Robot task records
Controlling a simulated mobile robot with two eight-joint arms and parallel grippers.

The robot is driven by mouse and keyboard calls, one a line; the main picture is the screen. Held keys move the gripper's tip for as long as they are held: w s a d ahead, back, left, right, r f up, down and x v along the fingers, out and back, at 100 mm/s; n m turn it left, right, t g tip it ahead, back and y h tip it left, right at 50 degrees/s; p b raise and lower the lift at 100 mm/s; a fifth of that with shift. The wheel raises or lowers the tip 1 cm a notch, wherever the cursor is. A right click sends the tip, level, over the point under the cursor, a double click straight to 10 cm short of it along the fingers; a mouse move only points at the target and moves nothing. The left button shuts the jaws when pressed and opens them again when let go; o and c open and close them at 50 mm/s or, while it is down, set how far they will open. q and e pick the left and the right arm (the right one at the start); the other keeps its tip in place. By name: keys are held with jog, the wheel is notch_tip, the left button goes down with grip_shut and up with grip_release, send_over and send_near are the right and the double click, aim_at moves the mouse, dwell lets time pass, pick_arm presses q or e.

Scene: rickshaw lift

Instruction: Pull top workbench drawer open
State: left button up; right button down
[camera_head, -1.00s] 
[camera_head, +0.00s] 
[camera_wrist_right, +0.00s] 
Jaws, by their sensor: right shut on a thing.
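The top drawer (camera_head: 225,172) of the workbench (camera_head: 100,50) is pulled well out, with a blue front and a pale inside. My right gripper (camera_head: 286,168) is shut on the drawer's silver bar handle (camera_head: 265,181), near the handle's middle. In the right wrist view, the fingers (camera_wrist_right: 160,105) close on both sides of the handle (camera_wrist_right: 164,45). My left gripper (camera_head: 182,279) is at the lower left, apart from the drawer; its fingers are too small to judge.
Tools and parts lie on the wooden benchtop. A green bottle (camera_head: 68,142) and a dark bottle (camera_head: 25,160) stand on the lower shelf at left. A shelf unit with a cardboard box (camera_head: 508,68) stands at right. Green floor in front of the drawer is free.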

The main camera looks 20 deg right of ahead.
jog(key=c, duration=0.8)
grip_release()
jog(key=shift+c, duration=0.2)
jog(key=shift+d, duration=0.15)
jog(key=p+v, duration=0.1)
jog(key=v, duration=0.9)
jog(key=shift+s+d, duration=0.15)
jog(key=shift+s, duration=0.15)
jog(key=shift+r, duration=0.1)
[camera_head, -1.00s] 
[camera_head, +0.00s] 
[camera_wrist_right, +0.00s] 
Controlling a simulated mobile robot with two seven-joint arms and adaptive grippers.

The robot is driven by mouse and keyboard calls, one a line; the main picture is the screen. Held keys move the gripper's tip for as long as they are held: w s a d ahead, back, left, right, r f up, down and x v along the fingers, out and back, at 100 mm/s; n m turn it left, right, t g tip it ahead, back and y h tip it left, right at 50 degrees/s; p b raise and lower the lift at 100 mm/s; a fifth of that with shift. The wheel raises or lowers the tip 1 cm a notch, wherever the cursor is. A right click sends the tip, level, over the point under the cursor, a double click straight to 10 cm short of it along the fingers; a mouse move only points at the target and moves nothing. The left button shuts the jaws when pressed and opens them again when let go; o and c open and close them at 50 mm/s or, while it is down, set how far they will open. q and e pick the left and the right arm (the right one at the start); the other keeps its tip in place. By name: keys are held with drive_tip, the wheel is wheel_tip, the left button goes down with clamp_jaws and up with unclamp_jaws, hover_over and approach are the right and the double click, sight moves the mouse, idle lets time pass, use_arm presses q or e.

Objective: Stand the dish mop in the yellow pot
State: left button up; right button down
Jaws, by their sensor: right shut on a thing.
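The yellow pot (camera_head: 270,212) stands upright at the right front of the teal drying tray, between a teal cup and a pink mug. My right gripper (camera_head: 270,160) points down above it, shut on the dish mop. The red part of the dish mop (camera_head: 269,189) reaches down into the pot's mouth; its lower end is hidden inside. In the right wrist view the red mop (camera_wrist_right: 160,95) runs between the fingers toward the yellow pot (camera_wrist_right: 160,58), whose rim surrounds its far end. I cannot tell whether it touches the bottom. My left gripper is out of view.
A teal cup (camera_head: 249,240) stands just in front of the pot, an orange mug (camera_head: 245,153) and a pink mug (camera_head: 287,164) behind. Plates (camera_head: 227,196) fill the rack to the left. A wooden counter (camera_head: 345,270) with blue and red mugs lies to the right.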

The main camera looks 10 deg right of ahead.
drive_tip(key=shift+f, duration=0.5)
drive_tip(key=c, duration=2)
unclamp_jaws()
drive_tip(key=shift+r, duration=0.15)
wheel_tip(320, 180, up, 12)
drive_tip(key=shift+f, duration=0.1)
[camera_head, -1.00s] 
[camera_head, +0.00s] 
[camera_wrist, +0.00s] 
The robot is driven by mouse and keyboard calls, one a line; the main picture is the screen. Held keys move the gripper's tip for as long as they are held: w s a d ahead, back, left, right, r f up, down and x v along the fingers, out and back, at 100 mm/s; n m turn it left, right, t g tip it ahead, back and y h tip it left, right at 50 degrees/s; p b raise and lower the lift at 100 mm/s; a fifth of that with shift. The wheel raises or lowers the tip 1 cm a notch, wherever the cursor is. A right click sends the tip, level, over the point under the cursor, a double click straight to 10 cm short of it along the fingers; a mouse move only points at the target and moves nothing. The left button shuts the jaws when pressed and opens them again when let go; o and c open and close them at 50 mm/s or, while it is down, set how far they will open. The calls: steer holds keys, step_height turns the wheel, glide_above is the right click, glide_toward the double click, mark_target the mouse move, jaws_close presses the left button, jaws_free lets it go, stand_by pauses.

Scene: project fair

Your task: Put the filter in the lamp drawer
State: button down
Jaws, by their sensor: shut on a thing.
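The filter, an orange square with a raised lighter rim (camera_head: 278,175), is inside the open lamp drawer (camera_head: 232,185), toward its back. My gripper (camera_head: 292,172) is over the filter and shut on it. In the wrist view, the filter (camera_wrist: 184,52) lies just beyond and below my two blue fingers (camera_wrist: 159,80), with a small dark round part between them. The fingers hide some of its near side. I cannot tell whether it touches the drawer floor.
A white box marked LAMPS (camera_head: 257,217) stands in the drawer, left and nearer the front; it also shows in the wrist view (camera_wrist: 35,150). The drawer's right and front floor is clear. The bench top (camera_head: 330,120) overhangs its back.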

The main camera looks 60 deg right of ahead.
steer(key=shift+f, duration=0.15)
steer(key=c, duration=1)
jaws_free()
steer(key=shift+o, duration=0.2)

* Written request
Your task is to repeat the data exactly, with nothing left out.

* Written solution
Controlling a simulated mobile robot with two eight-joint arms and parallel grippers.

The robot is driven by mouse and keyboard calls, one a line; the main picture is the screen. Held keys move the gripper's tip for as long as they are held: w s a d ahead, back, left, right, r f up, down and x v along the fingers, out and back, at 100 mm/s; n m turn it left, right, t g tip it ahead, back and y h tip it left, right at 50 degrees/s; p b raise and lower the lift at 100 mm/s; a fifth of that with shift. The wheel raises or lowers the tip 1 cm a notch, wherever the cursor is. A right click sends the tip, level, over the point under the cursor, a double click straight to 10 cm short of it along the fingers; a mouse move only points at the target and moves nothing. The left button shuts the jaws when pressed and opens them again when let go; o and c open and close them at 50 mm/s or, while it is down, set how far they will open. q and e pick the left and the right arm (the right one at the start); the other keeps its tip in place. By name: keys are held with jog, the wheel is notch_tip, the left button goes down with grip_shut and up with grip_release, send_over and send_near are the right and the double click, aim_at moves the mouse, dwell lets time pass, pick_arm presses q or e.

Scene: rickshaw lift

Instruction: Pull top workbench drawer open
State: left button up; right button down
[camera_head, -1.00s] 
[camera_head, +0.00s] 
[camera_wrist_right, +0.00s] 
Jaws, by their sensor: right shut on a thing.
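The top drawer (camera_head: 225,172) of the workbench (camera_head: 100,50) is pulled well out, with a blue front and a pale inside. My right gripper (camera_head: 286,168) is shut on the drawer's silver bar handle (camera_head: 265,181), near the handle's middle. In the right wrist view, the fingers (camera_wrist_right: 160,105) close on both sides of the handle (camera_wrist_right: 164,45). My left gripper (camera_head: 182,279) is at the lower left, apart from the drawer; its fingers are too small to judge.
Tools and parts lie on the wooden benchtop. A green bottle (camera_head: 68,142) and a dark bottle (camera_head: 25,160) stand on the lower shelf at left. A shelf unit with a cardboard box (camera_head: 508,68) stands at right. Green floor in front of the drawer is free.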

The main camera looks 20 deg right of ahead.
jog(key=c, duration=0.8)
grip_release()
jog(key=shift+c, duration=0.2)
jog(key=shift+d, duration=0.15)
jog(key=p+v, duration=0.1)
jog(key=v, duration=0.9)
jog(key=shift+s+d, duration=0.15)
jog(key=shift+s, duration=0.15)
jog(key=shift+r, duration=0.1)
[camera_head, -1.00s] 
[camera_head, +0.00s] 
[camera_wrist_right, +0.00s] 
Controlling a simulated mobile robot with two seven-joint arms and adaptive grippers.

The robot is driven by mouse and keyboard calls, one a line; the main picture is the screen. Held keys move the gripper's tip for as long as they are held: w s a d ahead, back, left, right, r f up, down and x v along the fingers, out and back, at 100 mm/s; n m turn it left, right, t g tip it ahead, back and y h tip it left, right at 50 degrees/s; p b raise and lower the lift at 100 mm/s; a fifth of that with shift. The wheel raises or lowers the tip 1 cm a notch, wherever the cursor is. A right click sends the tip, level, over the point under the cursor, a double click straight to 10 cm short of it along the fingers; a mouse move only points at the target and moves nothing. The left button shuts the jaws when pressed and opens them again when let go; o and c open and close them at 50 mm/s or, while it is down, set how far they will open. q and e pick the left and the right arm (the right one at the start); the other keeps its tip in place. By name: keys are held with drive_tip, the wheel is wheel_tip, the left button goes down with clamp_jaws and up with unclamp_jaws, hover_over and approach are the right and the double click, sight moves the mouse, idle lets time pass, use_arm presses q or e.

Objective: Stand the dish mop in the yellow pot
State: left button up; right button down
Jaws, by their sensor: right shut on a thing.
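The yellow pot (camera_head: 270,212) stands upright at the right front of the teal drying tray, between a teal cup and a pink mug. My right gripper (camera_head: 270,160) points down above it, shut on the dish mop. The red part of the dish mop (camera_head: 269,189) reaches down into the pot's mouth; its lower end is hidden inside. In the right wrist view the red mop (camera_wrist_right: 160,95) runs between the fingers toward the yellow pot (camera_wrist_right: 160,58), whose rim surrounds its far end. I cannot tell whether it touches the bottom. My left gripper is out of view.
A teal cup (camera_head: 249,240) stands just in front of the pot, an orange mug (camera_head: 245,153) and a pink mug (camera_head: 287,164) behind. Plates (camera_head: 227,196) fill the rack to the left. A wooden counter (camera_head: 345,270) with blue and red mugs lies to the right.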

The main camera looks 10 deg right of ahead.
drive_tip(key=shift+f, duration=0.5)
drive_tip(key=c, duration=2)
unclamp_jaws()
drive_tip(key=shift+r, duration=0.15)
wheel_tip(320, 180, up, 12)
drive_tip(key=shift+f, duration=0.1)
[camera_head, -1.00s] 
[camera_head, +0.00s] 
[camera_wrist, +0.00s] 
The robot is driven by mouse and keyboard calls, one a line; the main picture is the screen. Held keys move the gripper's tip for as long as they are held: w s a d ahead, back, left, right, r f up, down and x v along the fingers, out and back, at 100 mm/s; n m turn it left, right, t g tip it ahead, back and y h tip it left, right at 50 degrees/s; p b raise and lower the lift at 100 mm/s; a fifth of that with shift. The wheel raises or lowers the tip 1 cm a notch, wherever the cursor is. A right click sends the tip, level, over the point under the cursor, a double click straight to 10 cm short of it along the fingers; a mouse move only points at the target and moves nothing. The left button shuts the jaws when pressed and opens them again when let go; o and c open and close them at 50 mm/s or, while it is down, set how far they will open. The calls: steer holds keys, step_height turns the wheel, glide_above is the right click, glide_toward the double click, mark_target the mouse move, jaws_close presses the left button, jaws_free lets it go, stand_by pauses.

Scene: project fair

Your task: Put the filter in the lamp drawer
State: button down
Jaws, by their sensor: shut on a thing.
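The filter, an orange square with a raised lighter rim (camera_head: 278,175), is inside the open lamp drawer (camera_head: 232,185), toward its back. My gripper (camera_head: 292,172) is over the filter and shut on it. In the wrist view, the filter (camera_wrist: 184,52) lies just beyond and below my two blue fingers (camera_wrist: 159,80), with a small dark round part between them. The fingers hide some of its near side. I cannot tell whether it touches the drawer floor.
A white box marked LAMPS (camera_head: 257,217) stands in the drawer, left and nearer the front; it also shows in the wrist view (camera_wrist: 35,150). The drawer's right and front floor is clear. The bench top (camera_head: 330,120) overhangs its back.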

The main camera looks 60 deg right of ahead.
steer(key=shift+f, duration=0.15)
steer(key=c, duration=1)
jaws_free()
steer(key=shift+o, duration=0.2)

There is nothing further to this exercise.